----- Record list

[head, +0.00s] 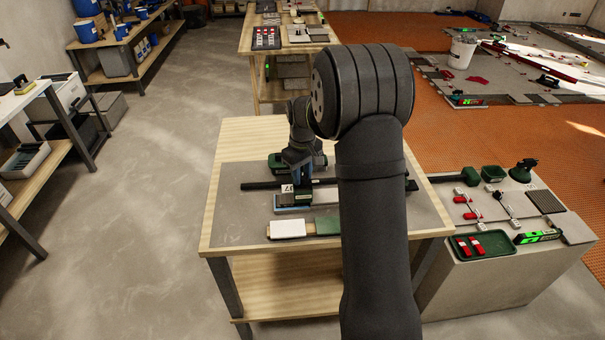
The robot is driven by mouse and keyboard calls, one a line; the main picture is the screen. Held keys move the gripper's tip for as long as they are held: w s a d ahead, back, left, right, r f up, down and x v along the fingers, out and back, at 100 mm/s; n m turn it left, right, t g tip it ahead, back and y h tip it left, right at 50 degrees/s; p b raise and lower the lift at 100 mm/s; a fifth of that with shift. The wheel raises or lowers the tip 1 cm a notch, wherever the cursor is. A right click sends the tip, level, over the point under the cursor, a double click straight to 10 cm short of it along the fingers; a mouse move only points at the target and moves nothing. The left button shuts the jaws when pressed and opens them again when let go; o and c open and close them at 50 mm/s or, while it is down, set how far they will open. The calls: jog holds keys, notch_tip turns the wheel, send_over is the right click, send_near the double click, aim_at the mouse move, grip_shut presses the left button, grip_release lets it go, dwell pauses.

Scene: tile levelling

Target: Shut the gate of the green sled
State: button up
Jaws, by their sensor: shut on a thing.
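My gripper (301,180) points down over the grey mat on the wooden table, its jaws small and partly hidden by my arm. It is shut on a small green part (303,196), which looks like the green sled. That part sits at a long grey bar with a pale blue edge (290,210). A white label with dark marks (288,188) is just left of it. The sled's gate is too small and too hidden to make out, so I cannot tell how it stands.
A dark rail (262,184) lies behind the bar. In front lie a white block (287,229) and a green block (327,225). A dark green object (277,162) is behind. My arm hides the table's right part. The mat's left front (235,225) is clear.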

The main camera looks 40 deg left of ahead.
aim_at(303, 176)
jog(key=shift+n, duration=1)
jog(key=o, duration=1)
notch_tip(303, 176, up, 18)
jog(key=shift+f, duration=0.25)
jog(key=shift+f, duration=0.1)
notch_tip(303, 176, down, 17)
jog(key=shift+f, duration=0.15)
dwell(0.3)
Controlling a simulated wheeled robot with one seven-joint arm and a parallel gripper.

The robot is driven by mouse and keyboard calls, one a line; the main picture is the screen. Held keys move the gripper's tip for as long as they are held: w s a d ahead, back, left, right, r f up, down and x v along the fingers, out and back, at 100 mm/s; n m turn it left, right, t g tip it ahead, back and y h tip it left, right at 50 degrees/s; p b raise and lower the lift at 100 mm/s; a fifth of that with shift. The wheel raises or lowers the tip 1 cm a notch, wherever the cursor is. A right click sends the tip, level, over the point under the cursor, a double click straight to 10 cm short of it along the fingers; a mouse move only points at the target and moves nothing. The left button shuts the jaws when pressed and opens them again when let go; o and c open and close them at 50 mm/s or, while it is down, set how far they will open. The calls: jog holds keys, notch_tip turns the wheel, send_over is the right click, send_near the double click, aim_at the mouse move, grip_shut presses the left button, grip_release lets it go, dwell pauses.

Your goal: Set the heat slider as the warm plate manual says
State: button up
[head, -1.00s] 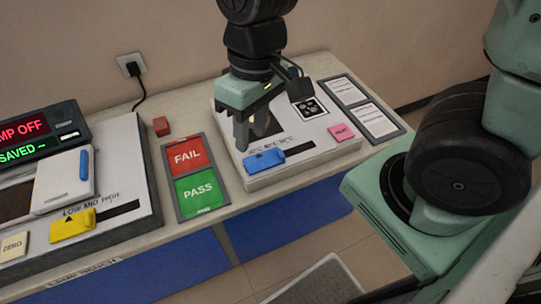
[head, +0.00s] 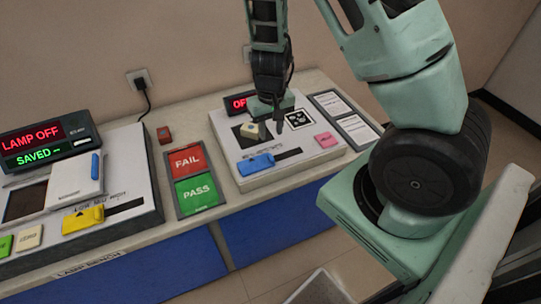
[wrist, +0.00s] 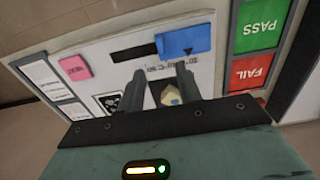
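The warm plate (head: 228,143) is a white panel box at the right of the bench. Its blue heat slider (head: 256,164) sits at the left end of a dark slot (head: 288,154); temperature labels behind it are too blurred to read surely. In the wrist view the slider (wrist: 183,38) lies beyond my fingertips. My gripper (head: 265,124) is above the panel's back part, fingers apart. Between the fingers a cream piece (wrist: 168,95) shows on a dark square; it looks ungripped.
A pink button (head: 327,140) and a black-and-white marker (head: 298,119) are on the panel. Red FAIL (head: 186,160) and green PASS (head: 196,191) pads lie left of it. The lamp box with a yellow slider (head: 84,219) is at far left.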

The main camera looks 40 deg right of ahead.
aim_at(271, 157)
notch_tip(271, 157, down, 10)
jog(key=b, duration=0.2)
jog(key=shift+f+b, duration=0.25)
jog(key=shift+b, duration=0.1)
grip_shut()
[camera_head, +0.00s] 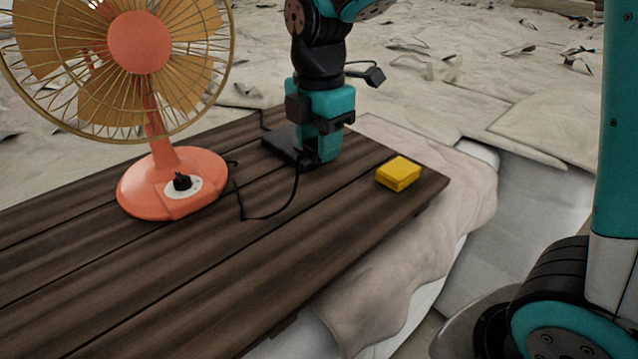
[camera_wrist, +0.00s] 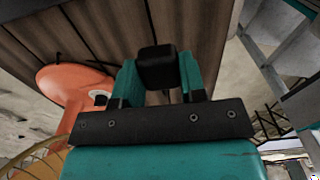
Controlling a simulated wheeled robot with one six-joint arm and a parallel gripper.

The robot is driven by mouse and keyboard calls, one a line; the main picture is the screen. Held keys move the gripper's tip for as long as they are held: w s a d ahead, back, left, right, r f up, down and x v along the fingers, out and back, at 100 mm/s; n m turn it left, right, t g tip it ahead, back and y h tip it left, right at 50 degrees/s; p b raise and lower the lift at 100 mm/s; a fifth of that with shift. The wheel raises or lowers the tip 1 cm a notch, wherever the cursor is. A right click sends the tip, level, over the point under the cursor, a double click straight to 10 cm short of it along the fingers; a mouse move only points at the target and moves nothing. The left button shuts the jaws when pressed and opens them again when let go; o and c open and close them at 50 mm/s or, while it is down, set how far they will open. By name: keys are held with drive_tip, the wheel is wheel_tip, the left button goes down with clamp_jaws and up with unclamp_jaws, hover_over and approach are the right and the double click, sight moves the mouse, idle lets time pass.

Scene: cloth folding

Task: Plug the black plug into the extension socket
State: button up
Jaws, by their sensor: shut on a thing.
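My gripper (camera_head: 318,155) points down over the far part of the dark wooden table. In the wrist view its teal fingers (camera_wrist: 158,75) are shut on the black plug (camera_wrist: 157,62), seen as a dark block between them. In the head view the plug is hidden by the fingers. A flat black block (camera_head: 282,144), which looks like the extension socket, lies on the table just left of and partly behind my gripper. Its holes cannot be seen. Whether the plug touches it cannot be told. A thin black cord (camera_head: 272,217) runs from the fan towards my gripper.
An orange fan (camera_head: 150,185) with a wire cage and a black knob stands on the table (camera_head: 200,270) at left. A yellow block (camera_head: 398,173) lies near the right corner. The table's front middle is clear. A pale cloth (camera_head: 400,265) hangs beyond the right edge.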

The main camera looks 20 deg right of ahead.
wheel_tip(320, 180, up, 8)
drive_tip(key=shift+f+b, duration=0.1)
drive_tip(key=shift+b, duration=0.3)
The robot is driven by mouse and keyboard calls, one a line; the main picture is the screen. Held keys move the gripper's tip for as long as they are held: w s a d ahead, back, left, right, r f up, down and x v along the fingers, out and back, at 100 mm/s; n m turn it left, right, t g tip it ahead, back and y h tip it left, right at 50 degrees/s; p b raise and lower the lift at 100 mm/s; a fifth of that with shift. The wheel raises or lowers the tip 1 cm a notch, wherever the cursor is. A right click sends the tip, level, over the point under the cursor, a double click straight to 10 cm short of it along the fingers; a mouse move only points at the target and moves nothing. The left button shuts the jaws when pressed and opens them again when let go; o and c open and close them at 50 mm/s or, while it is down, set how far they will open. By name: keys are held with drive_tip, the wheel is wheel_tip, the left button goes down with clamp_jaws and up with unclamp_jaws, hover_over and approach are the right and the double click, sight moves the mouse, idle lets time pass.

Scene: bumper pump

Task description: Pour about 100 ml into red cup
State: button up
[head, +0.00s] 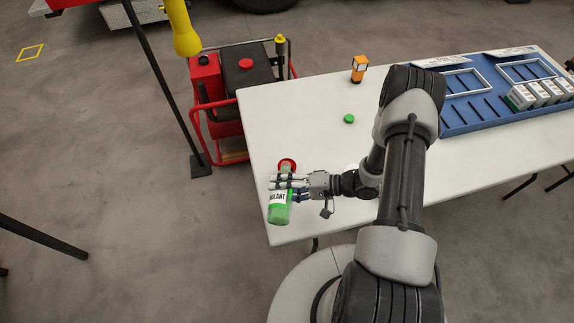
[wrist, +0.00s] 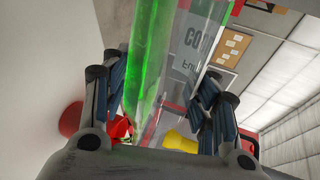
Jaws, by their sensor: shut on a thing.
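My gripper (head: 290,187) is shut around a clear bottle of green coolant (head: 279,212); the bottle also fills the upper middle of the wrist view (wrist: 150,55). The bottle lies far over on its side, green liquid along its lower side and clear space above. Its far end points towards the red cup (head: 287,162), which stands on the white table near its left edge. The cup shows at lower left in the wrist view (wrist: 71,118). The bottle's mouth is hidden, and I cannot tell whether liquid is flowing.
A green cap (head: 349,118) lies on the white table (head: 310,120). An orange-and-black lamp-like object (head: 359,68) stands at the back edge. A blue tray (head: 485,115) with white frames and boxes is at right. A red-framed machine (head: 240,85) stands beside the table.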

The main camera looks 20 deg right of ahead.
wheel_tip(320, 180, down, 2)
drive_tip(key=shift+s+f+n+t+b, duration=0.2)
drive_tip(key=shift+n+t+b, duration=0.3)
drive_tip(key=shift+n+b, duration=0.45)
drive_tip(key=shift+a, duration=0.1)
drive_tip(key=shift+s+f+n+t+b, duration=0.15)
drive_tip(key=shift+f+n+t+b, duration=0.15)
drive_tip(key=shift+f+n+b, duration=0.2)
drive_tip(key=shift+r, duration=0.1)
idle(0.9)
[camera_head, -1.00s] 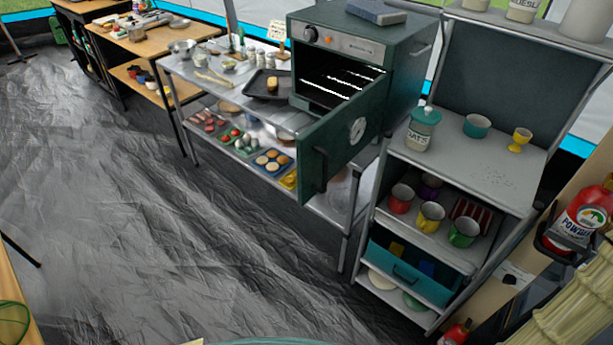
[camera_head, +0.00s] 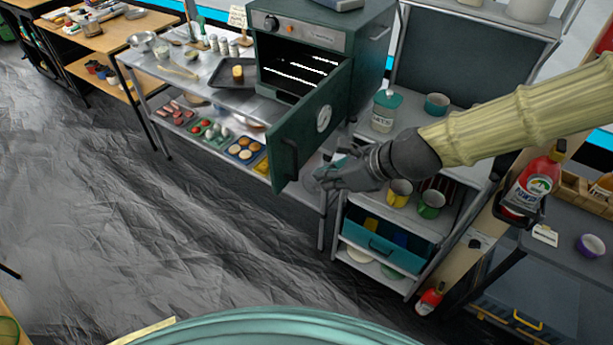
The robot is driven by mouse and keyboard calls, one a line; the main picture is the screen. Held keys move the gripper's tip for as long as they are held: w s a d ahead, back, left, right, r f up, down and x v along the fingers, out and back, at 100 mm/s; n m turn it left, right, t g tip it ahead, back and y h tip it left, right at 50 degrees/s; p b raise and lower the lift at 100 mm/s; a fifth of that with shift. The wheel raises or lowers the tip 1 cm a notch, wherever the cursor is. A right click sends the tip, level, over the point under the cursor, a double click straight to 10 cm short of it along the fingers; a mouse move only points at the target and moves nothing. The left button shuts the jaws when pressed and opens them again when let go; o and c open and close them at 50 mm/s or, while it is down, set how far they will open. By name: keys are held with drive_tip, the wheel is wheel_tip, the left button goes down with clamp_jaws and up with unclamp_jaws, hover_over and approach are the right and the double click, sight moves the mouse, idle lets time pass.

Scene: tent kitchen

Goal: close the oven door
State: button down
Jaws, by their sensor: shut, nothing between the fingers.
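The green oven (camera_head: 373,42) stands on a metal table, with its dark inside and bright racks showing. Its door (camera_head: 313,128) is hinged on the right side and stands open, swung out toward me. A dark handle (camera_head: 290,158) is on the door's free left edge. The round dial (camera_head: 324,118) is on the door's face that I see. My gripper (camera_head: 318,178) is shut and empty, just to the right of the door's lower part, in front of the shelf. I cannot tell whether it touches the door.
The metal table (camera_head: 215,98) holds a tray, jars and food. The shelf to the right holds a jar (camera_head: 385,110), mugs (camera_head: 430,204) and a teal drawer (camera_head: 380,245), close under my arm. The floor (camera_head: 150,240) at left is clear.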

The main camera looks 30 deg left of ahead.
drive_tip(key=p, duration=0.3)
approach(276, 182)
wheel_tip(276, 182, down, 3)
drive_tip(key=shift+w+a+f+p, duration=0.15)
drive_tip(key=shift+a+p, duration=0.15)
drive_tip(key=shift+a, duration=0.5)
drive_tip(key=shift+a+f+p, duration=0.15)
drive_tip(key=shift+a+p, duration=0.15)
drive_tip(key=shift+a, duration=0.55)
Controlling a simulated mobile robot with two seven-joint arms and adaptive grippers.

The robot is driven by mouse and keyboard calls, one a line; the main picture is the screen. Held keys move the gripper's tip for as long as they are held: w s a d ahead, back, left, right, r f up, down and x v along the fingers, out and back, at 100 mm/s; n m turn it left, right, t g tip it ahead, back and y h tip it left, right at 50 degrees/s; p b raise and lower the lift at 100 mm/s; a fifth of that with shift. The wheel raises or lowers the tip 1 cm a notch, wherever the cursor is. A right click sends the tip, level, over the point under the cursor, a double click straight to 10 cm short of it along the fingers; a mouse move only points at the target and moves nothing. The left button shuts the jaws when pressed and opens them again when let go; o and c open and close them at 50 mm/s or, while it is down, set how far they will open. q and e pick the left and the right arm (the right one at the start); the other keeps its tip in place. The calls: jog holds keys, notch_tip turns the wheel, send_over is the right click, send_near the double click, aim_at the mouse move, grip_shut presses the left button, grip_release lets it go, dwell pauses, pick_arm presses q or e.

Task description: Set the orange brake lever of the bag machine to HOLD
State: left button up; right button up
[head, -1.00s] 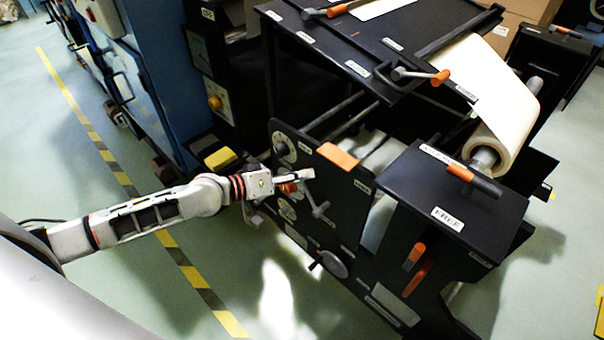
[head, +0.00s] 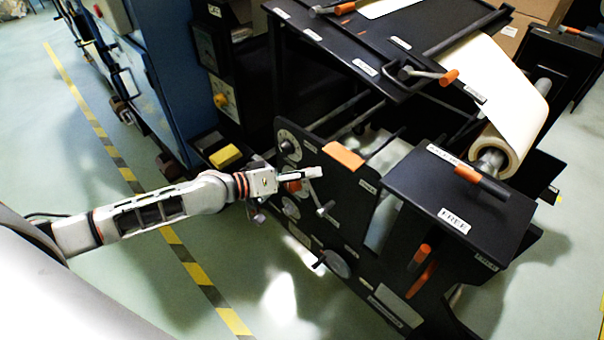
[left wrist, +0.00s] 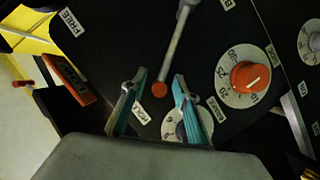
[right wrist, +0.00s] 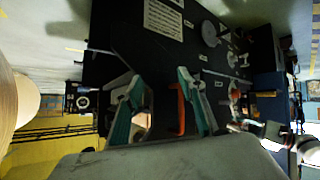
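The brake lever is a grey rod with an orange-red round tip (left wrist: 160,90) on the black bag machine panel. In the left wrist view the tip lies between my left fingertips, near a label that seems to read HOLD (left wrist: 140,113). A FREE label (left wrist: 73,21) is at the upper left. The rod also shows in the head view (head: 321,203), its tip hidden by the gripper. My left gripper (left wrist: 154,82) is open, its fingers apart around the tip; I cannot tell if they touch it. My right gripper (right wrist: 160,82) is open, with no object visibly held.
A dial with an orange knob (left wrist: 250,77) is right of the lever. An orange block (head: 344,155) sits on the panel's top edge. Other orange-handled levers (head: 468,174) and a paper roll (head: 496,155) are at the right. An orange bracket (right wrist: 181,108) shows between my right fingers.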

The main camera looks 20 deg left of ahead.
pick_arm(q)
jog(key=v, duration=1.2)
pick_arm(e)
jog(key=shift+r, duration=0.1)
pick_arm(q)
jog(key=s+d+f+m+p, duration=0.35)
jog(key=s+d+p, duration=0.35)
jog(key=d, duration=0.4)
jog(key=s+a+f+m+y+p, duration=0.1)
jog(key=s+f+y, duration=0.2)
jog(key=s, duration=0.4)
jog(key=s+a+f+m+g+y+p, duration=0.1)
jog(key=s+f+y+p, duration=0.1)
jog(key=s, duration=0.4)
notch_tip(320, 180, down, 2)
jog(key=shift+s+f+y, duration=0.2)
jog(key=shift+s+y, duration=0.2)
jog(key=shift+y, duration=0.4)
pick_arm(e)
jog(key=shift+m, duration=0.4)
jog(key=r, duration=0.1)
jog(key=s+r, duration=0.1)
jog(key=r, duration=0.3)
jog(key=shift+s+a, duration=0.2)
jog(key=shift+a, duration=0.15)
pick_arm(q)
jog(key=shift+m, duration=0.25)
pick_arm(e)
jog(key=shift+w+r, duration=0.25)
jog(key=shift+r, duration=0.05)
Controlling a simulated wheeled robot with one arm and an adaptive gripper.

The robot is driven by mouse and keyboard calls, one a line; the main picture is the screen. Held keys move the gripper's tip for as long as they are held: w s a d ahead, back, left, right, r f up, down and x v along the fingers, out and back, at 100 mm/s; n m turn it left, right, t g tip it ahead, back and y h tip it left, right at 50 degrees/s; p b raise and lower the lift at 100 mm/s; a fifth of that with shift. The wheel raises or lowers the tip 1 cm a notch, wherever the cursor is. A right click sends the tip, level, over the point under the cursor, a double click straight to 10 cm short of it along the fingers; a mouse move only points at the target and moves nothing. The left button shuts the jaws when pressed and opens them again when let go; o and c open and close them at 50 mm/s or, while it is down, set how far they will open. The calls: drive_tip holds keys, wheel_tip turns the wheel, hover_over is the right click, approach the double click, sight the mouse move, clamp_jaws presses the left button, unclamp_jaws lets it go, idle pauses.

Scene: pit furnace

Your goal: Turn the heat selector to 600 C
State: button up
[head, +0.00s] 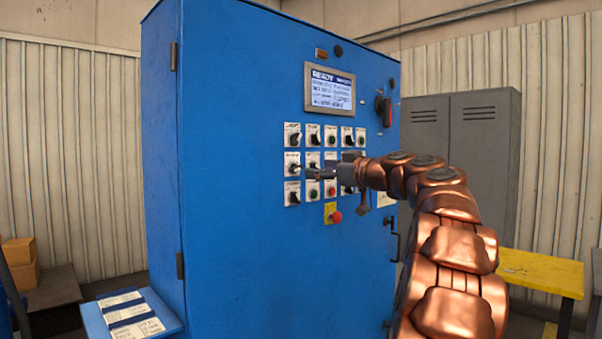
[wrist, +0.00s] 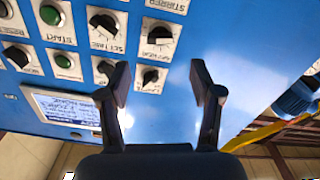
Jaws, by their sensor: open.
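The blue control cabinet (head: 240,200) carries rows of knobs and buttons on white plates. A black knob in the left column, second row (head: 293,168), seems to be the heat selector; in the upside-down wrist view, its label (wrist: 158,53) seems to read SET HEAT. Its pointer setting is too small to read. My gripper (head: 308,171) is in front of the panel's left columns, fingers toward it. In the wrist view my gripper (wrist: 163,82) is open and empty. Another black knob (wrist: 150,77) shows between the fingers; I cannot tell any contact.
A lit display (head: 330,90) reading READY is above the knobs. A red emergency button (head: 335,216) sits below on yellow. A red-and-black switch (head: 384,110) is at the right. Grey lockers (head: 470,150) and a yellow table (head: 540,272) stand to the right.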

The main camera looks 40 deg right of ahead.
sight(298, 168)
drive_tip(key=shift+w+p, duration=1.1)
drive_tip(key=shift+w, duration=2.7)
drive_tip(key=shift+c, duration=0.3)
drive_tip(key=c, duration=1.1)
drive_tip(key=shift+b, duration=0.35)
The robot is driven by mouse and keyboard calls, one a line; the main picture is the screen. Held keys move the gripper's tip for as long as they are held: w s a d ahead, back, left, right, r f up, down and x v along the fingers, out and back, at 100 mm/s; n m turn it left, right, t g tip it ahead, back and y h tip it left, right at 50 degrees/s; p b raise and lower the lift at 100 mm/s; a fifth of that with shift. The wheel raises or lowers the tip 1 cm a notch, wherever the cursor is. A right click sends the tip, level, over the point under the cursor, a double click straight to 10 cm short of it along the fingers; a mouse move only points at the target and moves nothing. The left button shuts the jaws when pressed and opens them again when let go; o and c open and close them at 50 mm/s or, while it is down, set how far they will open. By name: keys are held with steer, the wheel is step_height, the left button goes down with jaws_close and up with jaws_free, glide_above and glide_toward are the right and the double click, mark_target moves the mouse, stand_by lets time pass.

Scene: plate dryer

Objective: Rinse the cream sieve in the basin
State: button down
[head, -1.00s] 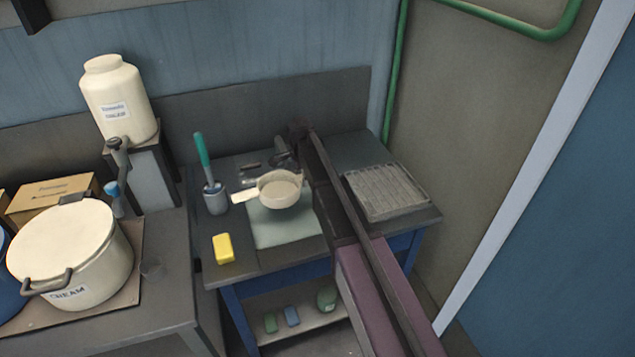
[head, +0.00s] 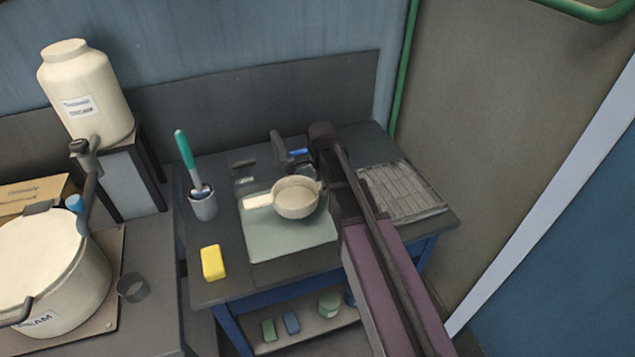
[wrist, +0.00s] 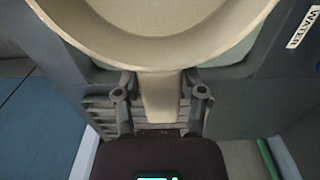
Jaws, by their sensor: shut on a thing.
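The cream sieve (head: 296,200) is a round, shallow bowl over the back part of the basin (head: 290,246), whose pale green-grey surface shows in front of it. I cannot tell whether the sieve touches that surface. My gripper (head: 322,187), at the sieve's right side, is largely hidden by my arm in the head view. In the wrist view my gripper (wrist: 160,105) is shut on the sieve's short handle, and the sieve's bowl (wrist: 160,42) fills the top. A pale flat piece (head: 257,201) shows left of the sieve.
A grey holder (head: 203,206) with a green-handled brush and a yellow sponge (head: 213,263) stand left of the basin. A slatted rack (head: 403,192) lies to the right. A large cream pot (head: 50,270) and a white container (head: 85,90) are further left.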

----------

> **Problem description**:
Review the preceding data and report every line that includes the string "wheeled".

> **Written response**:
Controlling a simulated wheeled robot with one seven-joint arm and a parallel gripper.
Controlling a simulated wheeled robot with one six-joint arm and a parallel gripper.
Controlling a simulated wheeled robot with one arm and an adaptive gripper.

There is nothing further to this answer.